Concernant l’indexation de la redevance sur l’inflation et l'élargissement de son assiette à tous les types d'écran supports de télévision, ces deux axes semblent plus ou moins acquis et je m'en réjouis. Ils vont parfaitement dans mon sens.
En revanche, il reste deux problèmes.
a) Celui, tout d’abord, du rattrapage du niveau de cette redevance par rapport à celui de nos voisins européens. Les Anglais acquittent 180 €/an pour regarder leur télévision publique et 210 €/an pour les Allemands. Notre redevance française, avec ses 117 €/an est donc bien loin de ces montants et il ne semble vraiment pas scandaleux d’envisager son augmentation à l'occasion d'ubn changement structurel aussi fort que celui de la suppression de la publicité.

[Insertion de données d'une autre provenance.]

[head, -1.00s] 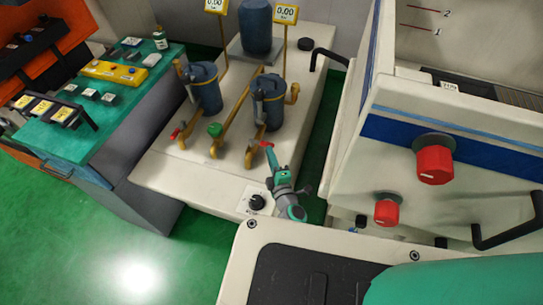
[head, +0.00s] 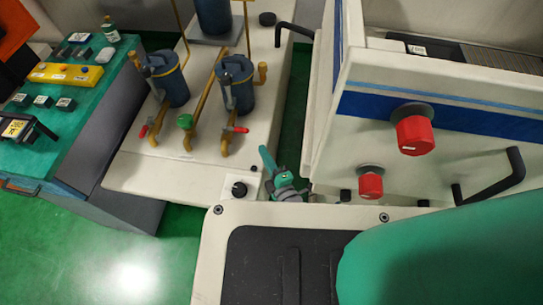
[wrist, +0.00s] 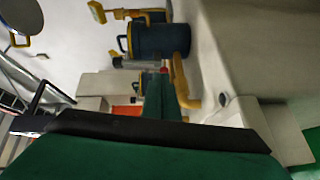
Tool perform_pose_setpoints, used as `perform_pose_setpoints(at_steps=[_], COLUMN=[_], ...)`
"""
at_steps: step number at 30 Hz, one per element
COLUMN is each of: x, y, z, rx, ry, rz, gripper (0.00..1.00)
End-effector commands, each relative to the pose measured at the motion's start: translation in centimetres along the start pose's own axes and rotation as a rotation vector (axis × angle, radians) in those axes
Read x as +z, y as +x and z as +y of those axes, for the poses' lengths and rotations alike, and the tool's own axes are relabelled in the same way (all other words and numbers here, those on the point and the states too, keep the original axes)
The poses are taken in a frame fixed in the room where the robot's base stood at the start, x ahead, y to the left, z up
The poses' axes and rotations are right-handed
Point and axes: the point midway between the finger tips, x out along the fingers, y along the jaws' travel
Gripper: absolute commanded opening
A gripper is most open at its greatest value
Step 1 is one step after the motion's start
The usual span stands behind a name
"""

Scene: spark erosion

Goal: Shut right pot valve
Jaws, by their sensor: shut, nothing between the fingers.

b) Celui, ensuite, de la taxation des nouveaux acteurs de la télévision et plus précisément des opérateurs de télécommunication. Une taxation de ces entreprises ne nous semble pas du tout justifiée dans le cadre du financement de l’arrêt de la publicité, leur rôle dans la télévision actuelle étant aujourd'hui bien marginal et un tel prélèvement devrait être pensé avec d'autres enjeux beaucoup plus lourds (notamment celui de la rémunération de la propriété artistique et culturelle dans notre société de l'information).
En revanche, s'il fallait trouver une solution alternative à l'augmentation de la redevance qui a notre préférence, nous ne nous opposerions pas à une taxation des produits électroniques « grand public » mais uniquement, puisque la Commission a établi cette distinction, pour financer les nouvelles ambitions du service public.
Conclusion : Voilà les lignes forces des positions que je défendrais lors des travaux parlementaires, en essayant de mettre à profit les vacances pour convaincre ma famille politique, le Nouveau Centre, de les adopter comme position commune de notre groupe.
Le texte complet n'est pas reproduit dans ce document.